WHAT IS BEING ASKED: Copy the listing below line for line, starting at its first line and ending with the line that has "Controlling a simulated" in it. Add nothing.

SOURCE MATERIAL:
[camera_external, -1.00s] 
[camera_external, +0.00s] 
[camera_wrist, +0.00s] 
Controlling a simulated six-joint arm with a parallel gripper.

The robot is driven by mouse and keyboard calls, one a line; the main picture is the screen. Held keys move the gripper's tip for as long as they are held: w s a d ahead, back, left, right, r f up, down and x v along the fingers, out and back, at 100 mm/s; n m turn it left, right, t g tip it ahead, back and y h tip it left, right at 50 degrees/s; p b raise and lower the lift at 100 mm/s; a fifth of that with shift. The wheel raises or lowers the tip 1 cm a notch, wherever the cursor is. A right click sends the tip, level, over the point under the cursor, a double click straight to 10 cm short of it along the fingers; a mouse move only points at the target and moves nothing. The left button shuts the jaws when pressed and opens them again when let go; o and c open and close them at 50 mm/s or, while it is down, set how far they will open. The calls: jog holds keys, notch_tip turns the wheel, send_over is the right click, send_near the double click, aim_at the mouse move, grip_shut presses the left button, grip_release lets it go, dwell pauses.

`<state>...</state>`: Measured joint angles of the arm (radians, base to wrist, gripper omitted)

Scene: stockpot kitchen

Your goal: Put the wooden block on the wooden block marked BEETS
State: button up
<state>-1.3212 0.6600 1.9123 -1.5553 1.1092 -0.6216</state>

WRITTEN RESPONSE:
[camera_external, -1.00s] 
[camera_external, +0.00s] 
[camera_wrist, +0.00s] 
Controlling a simulated six-joint arm with a parallel gripper.

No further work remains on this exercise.